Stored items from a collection

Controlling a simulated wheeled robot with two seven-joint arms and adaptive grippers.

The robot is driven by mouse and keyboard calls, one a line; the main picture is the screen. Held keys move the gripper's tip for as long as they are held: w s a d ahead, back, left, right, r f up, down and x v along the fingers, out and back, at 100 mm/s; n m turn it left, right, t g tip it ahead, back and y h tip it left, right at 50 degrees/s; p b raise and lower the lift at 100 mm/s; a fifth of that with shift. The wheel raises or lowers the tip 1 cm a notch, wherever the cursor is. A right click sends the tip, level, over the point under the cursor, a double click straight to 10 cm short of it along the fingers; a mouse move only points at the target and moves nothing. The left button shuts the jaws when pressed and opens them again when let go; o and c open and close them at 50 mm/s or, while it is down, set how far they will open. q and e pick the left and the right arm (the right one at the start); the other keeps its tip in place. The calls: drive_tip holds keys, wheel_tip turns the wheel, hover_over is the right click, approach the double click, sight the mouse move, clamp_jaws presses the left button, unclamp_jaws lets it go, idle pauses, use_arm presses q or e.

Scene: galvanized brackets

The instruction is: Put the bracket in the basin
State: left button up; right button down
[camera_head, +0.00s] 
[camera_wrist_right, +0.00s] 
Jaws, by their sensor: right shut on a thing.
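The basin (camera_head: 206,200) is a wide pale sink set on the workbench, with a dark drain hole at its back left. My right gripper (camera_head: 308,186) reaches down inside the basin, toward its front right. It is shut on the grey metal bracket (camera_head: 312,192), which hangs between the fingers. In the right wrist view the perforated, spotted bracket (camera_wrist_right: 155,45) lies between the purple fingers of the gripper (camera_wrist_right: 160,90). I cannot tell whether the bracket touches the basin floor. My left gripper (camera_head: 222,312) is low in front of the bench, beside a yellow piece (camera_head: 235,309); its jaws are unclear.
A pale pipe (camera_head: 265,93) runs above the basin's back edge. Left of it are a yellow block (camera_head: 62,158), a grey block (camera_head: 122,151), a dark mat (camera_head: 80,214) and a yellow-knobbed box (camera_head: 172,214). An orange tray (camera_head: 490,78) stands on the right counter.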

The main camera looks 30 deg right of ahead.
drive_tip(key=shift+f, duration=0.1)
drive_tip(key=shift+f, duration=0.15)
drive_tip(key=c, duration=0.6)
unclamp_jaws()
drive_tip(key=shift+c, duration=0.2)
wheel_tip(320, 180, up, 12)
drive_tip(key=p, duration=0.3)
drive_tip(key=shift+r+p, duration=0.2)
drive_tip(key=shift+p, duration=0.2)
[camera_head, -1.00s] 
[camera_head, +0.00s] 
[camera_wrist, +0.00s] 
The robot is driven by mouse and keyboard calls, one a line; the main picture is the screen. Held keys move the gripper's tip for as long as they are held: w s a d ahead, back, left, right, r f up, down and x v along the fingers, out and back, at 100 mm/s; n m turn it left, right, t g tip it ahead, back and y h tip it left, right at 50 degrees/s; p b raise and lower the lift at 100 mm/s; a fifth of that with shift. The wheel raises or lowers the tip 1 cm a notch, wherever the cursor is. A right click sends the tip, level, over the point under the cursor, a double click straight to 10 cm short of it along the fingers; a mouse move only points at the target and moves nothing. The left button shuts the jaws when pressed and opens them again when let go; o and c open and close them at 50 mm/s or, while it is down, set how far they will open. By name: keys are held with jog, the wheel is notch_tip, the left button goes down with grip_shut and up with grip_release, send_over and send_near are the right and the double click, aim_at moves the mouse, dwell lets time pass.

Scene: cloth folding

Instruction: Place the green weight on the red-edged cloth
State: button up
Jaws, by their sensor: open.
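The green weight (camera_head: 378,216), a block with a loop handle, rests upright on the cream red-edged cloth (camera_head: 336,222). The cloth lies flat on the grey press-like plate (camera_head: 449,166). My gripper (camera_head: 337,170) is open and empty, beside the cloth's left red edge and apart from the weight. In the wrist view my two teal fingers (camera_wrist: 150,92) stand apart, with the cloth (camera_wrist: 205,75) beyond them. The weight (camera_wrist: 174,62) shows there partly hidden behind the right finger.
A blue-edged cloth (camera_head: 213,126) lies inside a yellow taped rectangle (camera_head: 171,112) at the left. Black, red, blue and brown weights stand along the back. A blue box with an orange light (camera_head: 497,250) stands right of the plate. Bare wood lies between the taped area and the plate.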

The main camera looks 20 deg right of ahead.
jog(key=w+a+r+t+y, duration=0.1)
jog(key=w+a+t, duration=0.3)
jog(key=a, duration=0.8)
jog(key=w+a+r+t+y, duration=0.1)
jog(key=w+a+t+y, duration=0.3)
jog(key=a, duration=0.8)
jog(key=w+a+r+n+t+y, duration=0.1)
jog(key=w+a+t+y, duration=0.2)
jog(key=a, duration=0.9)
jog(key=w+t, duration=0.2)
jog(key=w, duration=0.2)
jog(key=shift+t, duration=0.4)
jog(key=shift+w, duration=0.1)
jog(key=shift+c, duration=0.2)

> [Exercise prompt]: Reproduce the records above exactly.

> [The solution]:
Controlling a simulated wheeled robot with two seven-joint arms and adaptive grippers.

The robot is driven by mouse and keyboard calls, one a line; the main picture is the screen. Held keys move the gripper's tip for as long as they are held: w s a d ahead, back, left, right, r f up, down and x v along the fingers, out and back, at 100 mm/s; n m turn it left, right, t g tip it ahead, back and y h tip it left, right at 50 degrees/s; p b raise and lower the lift at 100 mm/s; a fifth of that with shift. The wheel raises or lowers the tip 1 cm a notch, wherever the cursor is. A right click sends the tip, level, over the point under the cursor, a double click straight to 10 cm short of it along the fingers; a mouse move only points at the target and moves nothing. The left button shuts the jaws when pressed and opens them again when let go; o and c open and close them at 50 mm/s or, while it is down, set how far they will open. q and e pick the left and the right arm (the right one at the start); the other keeps its tip in place. The calls: drive_tip holds keys, wheel_tip turns the wheel, hover_over is the right click, approach the double click, sight the mouse move, clamp_jaws presses the left button, unclamp_jaws lets it go, idle pauses, use_arm presses q or e.

Scene: galvanized brackets

The instruction is: Put the bracket in the basin
State: left button up; right button down
[camera_head, +0.00s] 
[camera_wrist_right, +0.00s] 
Jaws, by their sensor: right shut on a thing.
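The basin (camera_head: 206,200) is a wide pale sink set on the workbench, with a dark drain hole at its back left. My right gripper (camera_head: 308,186) reaches down inside the basin, toward its front right. It is shut on the grey metal bracket (camera_head: 312,192), which hangs between the fingers. In the right wrist view the perforated, spotted bracket (camera_wrist_right: 155,45) lies between the purple fingers of the gripper (camera_wrist_right: 160,90). I cannot tell whether the bracket touches the basin floor. My left gripper (camera_head: 222,312) is low in front of the bench, beside a yellow piece (camera_head: 235,309); its jaws are unclear.
A pale pipe (camera_head: 265,93) runs above the basin's back edge. Left of it are a yellow block (camera_head: 62,158), a grey block (camera_head: 122,151), a dark mat (camera_head: 80,214) and a yellow-knobbed box (camera_head: 172,214). An orange tray (camera_head: 490,78) stands on the right counter.

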The main camera looks 30 deg right of ahead.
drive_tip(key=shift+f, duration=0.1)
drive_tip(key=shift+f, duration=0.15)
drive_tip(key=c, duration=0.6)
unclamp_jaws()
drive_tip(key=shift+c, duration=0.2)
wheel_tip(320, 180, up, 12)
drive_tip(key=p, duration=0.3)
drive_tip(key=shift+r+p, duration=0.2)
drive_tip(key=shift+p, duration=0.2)
[camera_head, -1.00s] 
[camera_head, +0.00s] 
[camera_wrist, +0.00s] 
The robot is driven by mouse and keyboard calls, one a line; the main picture is the screen. Held keys move the gripper's tip for as long as they are held: w s a d ahead, back, left, right, r f up, down and x v along the fingers, out and back, at 100 mm/s; n m turn it left, right, t g tip it ahead, back and y h tip it left, right at 50 degrees/s; p b raise and lower the lift at 100 mm/s; a fifth of that with shift. The wheel raises or lowers the tip 1 cm a notch, wherever the cursor is. A right click sends the tip, level, over the point under the cursor, a double click straight to 10 cm short of it along the fingers; a mouse move only points at the target and moves nothing. The left button shuts the jaws when pressed and opens them again when let go; o and c open and close them at 50 mm/s or, while it is down, set how far they will open. By name: keys are held with jog, the wheel is notch_tip, the left button goes down with grip_shut and up with grip_release, send_over and send_near are the right and the double click, aim_at moves the mouse, dwell lets time pass.

Scene: cloth folding

Instruction: Place the green weight on the red-edged cloth
State: button up
Jaws, by their sensor: open.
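The green weight (camera_head: 378,216), a block with a loop handle, rests upright on the cream red-edged cloth (camera_head: 336,222). The cloth lies flat on the grey press-like plate (camera_head: 449,166). My gripper (camera_head: 337,170) is open and empty, beside the cloth's left red edge and apart from the weight. In the wrist view my two teal fingers (camera_wrist: 150,92) stand apart, with the cloth (camera_wrist: 205,75) beyond them. The weight (camera_wrist: 174,62) shows there partly hidden behind the right finger.
A blue-edged cloth (camera_head: 213,126) lies inside a yellow taped rectangle (camera_head: 171,112) at the left. Black, red, blue and brown weights stand along the back. A blue box with an orange light (camera_head: 497,250) stands right of the plate. Bare wood lies between the taped area and the plate.

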The main camera looks 20 deg right of ahead.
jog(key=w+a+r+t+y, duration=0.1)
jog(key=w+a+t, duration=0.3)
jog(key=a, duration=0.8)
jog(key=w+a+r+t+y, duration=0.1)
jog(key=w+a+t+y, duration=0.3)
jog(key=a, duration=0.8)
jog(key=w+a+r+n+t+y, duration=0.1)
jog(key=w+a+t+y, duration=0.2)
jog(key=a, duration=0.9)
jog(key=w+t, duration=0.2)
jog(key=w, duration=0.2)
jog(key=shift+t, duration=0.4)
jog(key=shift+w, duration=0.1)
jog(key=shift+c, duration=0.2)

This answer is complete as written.